The web scraper can be invoked by running

python -m deepfield.scraper start-year [end-year] [-db database-name]

from the root. This scraper builds up a SQLite database of play-by-play information for every game in the given year range. You can issue a keyboard interrupt via Ctrl+C to end the scrape.

  • start-year is the earliest year to scrape.
  • end-year is the latest year to scrape (inclusive). Defaults to current year.
  • database-name is the name of the database to generate. Defaults to stats.

Note: this scraper can take a long time to run! baseball-reference.com/robots.txt specifies a crawl delay of 3 seconds, and depending on how many years you decide to scrape, this can take anywhere from a few hours to a few days, since there are thousands of pages that need to scraped for a given season.

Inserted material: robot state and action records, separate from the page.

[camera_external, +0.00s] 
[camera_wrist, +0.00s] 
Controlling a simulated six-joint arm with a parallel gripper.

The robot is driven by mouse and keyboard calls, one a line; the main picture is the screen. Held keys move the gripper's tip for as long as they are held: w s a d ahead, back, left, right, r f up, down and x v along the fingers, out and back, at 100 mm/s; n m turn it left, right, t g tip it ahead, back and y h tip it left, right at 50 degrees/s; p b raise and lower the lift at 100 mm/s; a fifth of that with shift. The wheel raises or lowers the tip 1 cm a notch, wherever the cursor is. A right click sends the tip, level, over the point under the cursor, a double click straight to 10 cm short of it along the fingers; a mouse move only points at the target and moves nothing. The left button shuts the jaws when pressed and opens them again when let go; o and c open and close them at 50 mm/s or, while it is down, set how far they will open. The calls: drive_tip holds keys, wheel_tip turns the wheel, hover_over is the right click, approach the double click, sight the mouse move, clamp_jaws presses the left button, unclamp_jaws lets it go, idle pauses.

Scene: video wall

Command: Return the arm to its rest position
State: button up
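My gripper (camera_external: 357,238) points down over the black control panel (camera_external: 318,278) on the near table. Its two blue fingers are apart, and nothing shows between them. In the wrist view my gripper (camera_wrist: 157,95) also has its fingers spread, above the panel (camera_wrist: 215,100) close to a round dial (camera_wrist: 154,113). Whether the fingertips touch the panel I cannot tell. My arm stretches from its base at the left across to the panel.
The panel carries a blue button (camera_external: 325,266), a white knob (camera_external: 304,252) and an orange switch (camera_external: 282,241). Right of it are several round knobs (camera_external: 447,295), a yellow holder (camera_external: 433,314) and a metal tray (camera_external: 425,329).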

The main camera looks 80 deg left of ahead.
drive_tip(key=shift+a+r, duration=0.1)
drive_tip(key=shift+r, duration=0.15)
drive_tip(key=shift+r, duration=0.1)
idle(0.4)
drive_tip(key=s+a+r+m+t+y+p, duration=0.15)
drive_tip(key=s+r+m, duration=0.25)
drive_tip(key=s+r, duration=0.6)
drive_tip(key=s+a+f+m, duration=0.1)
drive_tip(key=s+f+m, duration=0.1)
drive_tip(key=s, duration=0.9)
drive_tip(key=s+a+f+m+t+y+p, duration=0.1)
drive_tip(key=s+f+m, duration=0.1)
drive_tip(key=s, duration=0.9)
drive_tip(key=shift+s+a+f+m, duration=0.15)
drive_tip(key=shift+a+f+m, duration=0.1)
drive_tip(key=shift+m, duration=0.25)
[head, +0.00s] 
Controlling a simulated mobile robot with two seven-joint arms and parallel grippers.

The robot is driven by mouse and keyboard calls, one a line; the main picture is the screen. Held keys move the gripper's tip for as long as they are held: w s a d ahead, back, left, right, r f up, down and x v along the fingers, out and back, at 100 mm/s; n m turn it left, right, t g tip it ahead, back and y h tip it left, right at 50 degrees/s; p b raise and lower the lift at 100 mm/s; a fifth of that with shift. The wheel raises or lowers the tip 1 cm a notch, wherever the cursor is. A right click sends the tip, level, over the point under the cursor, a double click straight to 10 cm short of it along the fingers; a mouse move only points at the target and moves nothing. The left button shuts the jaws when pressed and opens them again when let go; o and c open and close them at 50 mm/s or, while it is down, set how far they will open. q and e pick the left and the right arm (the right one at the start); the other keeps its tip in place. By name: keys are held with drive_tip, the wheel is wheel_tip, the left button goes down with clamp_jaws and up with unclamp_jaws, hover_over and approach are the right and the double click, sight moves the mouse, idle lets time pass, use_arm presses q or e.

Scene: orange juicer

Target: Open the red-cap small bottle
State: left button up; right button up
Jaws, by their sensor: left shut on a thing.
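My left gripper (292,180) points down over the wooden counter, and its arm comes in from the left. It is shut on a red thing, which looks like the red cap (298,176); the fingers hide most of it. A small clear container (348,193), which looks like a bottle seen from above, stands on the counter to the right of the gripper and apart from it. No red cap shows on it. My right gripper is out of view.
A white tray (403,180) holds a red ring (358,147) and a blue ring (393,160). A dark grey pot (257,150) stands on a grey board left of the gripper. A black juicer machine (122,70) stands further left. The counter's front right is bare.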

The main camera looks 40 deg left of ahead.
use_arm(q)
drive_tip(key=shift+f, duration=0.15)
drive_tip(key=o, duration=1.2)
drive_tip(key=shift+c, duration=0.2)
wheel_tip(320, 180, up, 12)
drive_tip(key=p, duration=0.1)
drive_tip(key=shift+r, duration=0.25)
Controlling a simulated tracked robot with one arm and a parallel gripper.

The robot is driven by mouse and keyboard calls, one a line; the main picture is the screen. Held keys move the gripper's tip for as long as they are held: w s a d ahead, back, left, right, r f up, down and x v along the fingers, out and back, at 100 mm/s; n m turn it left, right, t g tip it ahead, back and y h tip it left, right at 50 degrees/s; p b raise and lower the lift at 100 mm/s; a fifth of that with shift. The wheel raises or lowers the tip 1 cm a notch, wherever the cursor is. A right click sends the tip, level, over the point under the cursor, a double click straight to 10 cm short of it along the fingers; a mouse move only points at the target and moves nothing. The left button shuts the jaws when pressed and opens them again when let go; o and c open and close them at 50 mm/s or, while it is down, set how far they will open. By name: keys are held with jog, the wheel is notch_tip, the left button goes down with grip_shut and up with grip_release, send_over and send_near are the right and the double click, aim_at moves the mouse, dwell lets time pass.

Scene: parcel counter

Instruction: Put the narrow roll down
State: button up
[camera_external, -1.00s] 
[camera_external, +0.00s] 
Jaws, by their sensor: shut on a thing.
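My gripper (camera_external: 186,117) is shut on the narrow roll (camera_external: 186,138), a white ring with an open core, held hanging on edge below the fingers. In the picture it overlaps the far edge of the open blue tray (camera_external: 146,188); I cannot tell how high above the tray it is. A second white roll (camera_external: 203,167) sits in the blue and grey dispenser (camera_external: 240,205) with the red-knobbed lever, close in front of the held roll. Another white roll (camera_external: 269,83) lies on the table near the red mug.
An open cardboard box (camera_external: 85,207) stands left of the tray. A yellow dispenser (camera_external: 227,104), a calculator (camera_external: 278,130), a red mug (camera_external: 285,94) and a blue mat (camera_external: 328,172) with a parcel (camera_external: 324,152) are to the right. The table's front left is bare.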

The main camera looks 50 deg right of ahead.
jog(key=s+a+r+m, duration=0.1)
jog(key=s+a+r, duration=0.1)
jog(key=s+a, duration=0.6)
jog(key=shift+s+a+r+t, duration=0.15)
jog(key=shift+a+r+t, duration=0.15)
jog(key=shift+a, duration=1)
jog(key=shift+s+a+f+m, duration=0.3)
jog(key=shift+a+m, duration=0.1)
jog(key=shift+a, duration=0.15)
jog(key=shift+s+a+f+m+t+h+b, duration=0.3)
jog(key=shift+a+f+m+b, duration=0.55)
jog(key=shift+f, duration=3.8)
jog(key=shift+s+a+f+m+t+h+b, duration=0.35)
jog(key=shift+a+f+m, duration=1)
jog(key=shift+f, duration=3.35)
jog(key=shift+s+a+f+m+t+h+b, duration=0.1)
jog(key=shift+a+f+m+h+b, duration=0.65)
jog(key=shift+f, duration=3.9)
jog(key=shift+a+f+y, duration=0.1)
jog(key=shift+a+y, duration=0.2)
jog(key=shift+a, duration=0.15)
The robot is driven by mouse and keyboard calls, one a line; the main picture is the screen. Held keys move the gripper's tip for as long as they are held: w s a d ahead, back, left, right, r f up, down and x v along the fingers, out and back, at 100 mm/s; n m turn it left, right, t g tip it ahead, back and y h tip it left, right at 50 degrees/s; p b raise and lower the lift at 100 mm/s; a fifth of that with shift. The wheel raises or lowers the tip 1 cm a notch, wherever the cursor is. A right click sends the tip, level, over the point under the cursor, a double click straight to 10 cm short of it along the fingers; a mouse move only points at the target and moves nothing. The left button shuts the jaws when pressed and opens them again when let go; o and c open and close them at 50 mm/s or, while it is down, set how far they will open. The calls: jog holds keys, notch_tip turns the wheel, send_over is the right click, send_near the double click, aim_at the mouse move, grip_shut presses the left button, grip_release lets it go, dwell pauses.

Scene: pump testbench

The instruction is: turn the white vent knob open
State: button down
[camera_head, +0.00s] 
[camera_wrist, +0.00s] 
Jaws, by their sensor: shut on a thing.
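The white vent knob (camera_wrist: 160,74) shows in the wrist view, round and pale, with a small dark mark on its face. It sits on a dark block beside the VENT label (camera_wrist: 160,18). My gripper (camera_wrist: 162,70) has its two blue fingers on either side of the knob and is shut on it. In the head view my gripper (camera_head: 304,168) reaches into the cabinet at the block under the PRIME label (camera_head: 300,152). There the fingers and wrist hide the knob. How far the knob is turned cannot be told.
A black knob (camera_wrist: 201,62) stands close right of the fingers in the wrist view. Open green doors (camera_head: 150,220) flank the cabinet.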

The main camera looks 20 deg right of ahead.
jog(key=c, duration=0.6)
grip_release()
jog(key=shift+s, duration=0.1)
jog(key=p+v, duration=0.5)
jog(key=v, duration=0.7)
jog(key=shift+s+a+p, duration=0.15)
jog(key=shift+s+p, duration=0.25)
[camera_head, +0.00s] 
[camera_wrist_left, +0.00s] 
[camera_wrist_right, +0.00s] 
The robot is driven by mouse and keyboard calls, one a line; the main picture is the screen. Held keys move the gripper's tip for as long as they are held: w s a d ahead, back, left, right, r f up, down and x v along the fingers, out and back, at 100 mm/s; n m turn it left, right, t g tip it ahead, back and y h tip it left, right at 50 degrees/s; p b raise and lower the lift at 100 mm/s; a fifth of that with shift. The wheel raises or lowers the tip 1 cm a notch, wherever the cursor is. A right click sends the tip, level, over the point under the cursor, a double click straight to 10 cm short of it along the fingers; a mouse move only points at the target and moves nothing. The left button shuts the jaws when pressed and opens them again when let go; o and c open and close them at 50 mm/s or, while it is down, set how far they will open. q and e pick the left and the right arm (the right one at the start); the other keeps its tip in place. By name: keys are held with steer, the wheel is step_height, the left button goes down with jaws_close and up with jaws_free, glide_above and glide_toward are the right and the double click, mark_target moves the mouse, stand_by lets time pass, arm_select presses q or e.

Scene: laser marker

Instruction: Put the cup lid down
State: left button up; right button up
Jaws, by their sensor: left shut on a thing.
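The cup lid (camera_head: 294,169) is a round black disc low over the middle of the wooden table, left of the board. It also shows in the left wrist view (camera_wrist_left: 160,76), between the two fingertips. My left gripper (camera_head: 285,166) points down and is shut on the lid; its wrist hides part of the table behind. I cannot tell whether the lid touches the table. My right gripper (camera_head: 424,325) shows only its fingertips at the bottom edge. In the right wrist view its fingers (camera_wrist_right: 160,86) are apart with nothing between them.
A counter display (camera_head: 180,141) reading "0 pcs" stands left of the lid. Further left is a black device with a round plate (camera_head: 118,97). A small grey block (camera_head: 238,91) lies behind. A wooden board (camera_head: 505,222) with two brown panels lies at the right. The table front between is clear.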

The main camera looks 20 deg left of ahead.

However, the scraper will cache the pages, so if you delete the database or reference a different name, subsequent scrapes will use the cached pages instead of requesting them via the web. This can make subsequent scrapes faster by an order of magnitude.

Database details

The database contains the following tables. Each table section contains a description of each column.

  • play

    Field Description
    id An auto-incremented unique ID.
    game_id The ID of the game the play belongs to.
    inning_half A number corresponding to the half of the inning the play occurred in. This starts at 0 for the top of the 1st and goes to 17 for bottom of the 9th, continuing for overtime as needed.
    start_outs Number of outs at the start of the play.
    start_on_base A number in the range [0, 7] corresponding to which bases were occupied at the start of the play as a bit flag; i.e. +1 for first occupied, +2 for second occupied and +4 for third occupied.
    play_num A 0-based index corresponding to the position that this play occurred in, relative to the game's other plays.
    desc The listed description for the result of the play.
    pitch_ct The listed information for the starting pitch count of the play. For modern games this contains the specifics of the pitches thrown as well. For earlier games, this may be minimal or omitted entirely.
    batter_id ID of the batter who participated in the play.
    pitcher_id ID of the pitcher who participated in the play.
  • player

    Field Description
    id An auto-incremented unique ID.
    name Name of the player.
    name_id The name ID used by baseball-reference. This is typically the first five letters of the last name, first two letters of first name, and two unique digits.
    bats 0 if this player bats left-handed, 1 if right-handed, and 2 if ambidextrous.
    throws 0 if this player throws left-handed, 1 if right-handed, and 2 if ambidextrous.
  • game

    Field Description
    id An auto-incremented unique ID.
    name_id The name ID used by baseball-reference. This is typically the home team's three letter abbreviation, followed by the game date's year, month, and day, followed by a unique digit.
    local_start_time The local start time of the game in the venue's timezone.
    time_of_day 0 if the game was played during the day, 1 if at night.
    field_type 0 if the game was played on turf, 1 if on grass.
    date The date the game was played on.
    venue_id ID of the venue the game was played in.
    home_team_id ID of the home team.
    away_team_id ID of the away team.
  • team

    Field Description
    id An auto-incremented unique ID.
    name Name of the team.
    abbreviation Abbreviation for the team.
  • venue

    Field Description
    id An auto-incremented unique ID.
    name Name of the venue.